なお,ドラッカーは世界の完成として,1989年のベルリンの壁崩壊に加えて,1990年の湾岸戦争を挙げている。何故ならば,ベルリンの壁崩壊において既に存在として即自的に現れていた完成世界が,湾岸戦争での戦争協力において運動として対自的にも現れるようになったからである。
(注9) もちろん,このことは,ドラッカーが処女作に向かって進んだということを意味している。そもそもドラッカーにとっては,アメリカ資本主義あるいはソ連共産主義はエコノミックアニマル的前提において全く同一的であった。
(注10) そもそも株式会社における権力正当性の危機の理論を提示したのはドラッカーであった。その鋭い問題意識ゆえに,われわれはドラッカーに敬意を払った。ところが,ここでは,危機論は基本的に消滅してしまっている。ここに,われわれは,彼のプロレタリア独裁論の罠を見る。彼にとっては,既にプロレタリア独裁が成立しているのであるから,もはや危機論は不用なのである。
(注11)
三戸は次のように述べている。──「ドラッカーと同じく人間の尊厳を,個人の自由を規範としたマルクスが今生きていたら,現在のマルキストよりドラッカーの方により多くの共感をもつに違いない
」(三戸(1979),第ii頁)。「マルキスト
」は別にして,マルクスはドラッカーを徹底的に批判していたのに違いない!
(注12) ここで,社会主義祖国の現実性というのは,もちろん,現存社会主義が成功しているという確信を意味するのでは決してない。そうではなく,それは正に“社会主義”なるものが現存しているという確信である。つまり,未来社会が──たとえどれほど粗野,野蛮,幼稚であり,その“生成期”にしかなく,歪んでいるとしても──目の前に(理念ではなく)生身の国家の形態で現存しているという確信である。それはもはや社会主義は理想ではなく,現実であるという確信である。多くの者にとっては,この確信があったからこそ,現代資本主義国は未来社会に移行するべきものであったのだ。
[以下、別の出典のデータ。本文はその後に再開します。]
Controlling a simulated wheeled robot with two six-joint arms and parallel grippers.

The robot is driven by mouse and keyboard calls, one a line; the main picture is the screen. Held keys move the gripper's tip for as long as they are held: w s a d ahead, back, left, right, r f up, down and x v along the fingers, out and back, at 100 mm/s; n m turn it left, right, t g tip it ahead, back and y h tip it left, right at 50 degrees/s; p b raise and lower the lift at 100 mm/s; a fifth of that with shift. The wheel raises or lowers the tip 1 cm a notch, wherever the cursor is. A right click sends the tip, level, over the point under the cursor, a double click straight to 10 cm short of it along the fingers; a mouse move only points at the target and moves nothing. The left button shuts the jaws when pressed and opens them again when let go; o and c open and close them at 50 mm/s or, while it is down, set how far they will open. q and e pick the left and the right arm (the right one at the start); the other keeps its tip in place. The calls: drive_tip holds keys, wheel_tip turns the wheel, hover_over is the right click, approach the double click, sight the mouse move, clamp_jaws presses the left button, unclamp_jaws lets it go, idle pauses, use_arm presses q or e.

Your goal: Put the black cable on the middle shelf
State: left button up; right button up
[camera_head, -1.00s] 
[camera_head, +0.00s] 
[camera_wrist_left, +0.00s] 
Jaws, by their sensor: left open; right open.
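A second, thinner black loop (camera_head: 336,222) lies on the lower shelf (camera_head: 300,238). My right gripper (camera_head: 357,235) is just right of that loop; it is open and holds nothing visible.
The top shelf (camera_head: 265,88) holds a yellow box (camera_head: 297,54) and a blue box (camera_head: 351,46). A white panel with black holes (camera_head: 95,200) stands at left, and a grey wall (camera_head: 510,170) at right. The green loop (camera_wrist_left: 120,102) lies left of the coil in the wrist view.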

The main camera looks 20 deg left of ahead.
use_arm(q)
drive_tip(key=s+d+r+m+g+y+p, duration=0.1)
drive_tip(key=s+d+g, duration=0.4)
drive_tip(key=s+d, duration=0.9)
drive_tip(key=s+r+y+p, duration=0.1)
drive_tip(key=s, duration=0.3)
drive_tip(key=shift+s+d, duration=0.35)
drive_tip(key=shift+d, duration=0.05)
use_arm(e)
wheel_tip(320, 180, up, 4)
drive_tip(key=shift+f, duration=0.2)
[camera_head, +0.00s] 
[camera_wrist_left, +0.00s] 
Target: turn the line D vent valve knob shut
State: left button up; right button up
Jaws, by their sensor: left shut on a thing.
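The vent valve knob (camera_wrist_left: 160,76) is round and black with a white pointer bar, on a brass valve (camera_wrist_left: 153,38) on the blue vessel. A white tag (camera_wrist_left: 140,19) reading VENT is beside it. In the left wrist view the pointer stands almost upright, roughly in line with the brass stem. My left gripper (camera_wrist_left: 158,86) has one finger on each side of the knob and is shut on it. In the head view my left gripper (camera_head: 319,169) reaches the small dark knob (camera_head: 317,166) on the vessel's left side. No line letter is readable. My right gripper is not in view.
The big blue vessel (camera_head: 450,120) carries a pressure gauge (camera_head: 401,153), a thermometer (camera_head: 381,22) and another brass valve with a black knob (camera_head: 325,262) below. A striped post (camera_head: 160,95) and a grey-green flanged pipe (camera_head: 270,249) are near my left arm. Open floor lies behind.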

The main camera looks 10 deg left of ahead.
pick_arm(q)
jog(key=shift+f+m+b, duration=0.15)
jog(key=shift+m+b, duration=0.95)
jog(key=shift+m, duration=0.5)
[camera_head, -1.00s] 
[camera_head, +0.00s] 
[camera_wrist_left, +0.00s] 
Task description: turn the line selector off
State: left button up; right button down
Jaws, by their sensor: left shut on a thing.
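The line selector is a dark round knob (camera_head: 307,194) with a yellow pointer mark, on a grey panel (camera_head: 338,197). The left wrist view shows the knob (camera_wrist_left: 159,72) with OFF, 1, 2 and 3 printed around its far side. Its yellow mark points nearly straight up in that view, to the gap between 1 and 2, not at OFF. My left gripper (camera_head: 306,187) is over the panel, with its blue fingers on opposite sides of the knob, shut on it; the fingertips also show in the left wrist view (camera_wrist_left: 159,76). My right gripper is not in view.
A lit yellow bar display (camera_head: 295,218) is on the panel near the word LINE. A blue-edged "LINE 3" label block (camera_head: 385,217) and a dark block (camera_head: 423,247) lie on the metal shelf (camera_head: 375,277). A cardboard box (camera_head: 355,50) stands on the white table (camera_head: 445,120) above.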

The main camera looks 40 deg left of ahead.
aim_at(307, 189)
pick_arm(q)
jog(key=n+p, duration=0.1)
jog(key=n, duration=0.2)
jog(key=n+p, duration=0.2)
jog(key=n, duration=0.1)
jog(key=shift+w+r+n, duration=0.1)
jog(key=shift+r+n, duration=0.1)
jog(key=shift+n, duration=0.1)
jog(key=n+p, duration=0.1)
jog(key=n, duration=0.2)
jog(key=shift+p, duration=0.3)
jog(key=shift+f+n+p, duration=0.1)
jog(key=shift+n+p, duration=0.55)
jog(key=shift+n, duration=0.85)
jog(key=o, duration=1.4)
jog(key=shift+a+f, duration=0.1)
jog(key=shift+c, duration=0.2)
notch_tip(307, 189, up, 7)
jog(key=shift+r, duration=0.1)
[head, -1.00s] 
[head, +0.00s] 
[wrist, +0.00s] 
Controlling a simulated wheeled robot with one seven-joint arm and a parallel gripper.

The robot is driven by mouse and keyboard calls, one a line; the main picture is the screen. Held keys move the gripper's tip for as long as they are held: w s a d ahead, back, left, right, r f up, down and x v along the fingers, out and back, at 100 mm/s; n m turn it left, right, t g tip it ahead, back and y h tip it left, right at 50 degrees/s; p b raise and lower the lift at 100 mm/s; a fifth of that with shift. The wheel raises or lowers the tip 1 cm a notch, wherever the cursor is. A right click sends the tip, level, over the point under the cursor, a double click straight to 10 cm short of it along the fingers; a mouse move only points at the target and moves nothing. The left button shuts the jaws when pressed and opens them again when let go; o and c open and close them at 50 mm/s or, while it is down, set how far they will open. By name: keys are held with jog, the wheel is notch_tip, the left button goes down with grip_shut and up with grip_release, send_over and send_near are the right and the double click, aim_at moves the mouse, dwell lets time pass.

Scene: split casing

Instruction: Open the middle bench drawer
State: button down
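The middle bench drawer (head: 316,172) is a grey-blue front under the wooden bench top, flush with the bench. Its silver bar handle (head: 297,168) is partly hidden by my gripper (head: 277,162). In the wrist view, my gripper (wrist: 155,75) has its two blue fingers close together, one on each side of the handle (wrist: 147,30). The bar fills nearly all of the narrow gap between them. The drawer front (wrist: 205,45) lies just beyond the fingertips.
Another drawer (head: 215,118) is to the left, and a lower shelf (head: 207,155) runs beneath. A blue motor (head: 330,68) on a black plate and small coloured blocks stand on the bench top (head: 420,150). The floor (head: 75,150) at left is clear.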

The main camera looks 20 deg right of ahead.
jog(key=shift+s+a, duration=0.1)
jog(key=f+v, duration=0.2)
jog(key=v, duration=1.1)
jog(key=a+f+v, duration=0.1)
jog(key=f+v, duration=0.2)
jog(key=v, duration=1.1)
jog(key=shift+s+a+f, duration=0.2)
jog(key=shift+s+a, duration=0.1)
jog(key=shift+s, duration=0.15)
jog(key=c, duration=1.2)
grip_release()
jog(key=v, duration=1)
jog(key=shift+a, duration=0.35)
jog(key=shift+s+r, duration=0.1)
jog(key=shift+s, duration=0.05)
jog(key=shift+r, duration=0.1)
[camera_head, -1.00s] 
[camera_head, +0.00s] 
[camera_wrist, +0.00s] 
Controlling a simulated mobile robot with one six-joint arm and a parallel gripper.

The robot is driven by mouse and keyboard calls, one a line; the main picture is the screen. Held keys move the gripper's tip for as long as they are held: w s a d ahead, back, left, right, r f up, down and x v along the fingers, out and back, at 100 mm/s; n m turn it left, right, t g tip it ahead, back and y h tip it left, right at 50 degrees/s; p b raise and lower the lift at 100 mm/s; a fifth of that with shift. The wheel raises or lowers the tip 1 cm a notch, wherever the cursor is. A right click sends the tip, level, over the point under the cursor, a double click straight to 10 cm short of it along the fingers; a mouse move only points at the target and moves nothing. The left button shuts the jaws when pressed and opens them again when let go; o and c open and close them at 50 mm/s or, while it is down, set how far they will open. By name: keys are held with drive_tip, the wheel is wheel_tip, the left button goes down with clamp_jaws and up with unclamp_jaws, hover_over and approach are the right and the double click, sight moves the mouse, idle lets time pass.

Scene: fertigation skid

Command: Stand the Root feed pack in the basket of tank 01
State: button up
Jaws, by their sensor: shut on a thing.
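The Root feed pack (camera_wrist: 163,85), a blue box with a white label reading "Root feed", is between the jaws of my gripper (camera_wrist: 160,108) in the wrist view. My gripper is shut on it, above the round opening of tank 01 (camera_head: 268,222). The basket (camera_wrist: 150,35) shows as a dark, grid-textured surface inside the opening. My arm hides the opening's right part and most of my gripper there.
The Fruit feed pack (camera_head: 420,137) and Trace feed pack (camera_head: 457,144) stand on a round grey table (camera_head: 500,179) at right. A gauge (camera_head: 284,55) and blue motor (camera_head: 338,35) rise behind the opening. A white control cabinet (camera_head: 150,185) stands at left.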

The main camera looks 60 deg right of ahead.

ドラッカーが現代社会の中に生身の未来社会を確信したのと全く同様に,社会主義者たちは社会主義祖国の中に生身の未来社会を確信し得たのである。後者の立場から見ると,前者の立場は無根拠に対立する理論,単なるブルジョア的な幻想として現れるしかない。前者の幻想に対する後者の幻想による批判には,理論的な批判は不要なのである。こうして,ドラッカーに対する批判は,イデオロギー的に,政治的に,非理論的に,一言で“それはブルジョアイデオロギーである”と言うことで済んだのである。
(注13) 外部性にはいろいろなものがあるが,例えば変革主体に着目してみよう。そうすると,労働者階級こそが(徹底的に搾取されているということによって)物神崇拝から逃れているということが最大の外部性であろう。ここでは,実は,労働者が外部性に割り当てられるのだ。しかしまた,労働者が物象化に囚われているということは疑いようもない事実であるから,今度は労働者階級の中に外部性を見出さなければらならい。ここで,無限の細分化が始まる。例えば,中小企業の労働者が大企業の労働者よりもシステムから排除されているということは疑いようもない事実であるから,今度は中小企業の労働者(あるいは自営業者・農民)に外部性を割り当てる。しかしまた,或る種の中小企業の労働者は大企業の労働者以上に前近代的な意識を持っているということも疑いようもない事実であるから,今度はルンペンに外部性を割り当てる。あるいは,例えば,女性労働者が男性労働者よりもシステムから排除されているということは疑いようもない事実であるから,今度は女性労働者に外部性を割り当てる。しかしまた,或る種の女性労働者は男性以上に猛烈に会社のために働くということも疑いようもない事実であるから,今度は専業主婦に外部性を割り当てる。──これは非常に戯画的な例示であるが,基本的には外部性の追求には終わりがない。
(注14) ここで言う「労働」,「資本」とは,もちろん,われわれが把握している「労働」,「資本」のことである。従って,ドラッカーが「労働」,「資本」という名辞を用いているのかどうかということは全くどうでもいいことである。問題はわれわれが把握している「労働」,「資本」をどのようにドラッカーが把握しているのかということ──これだけである。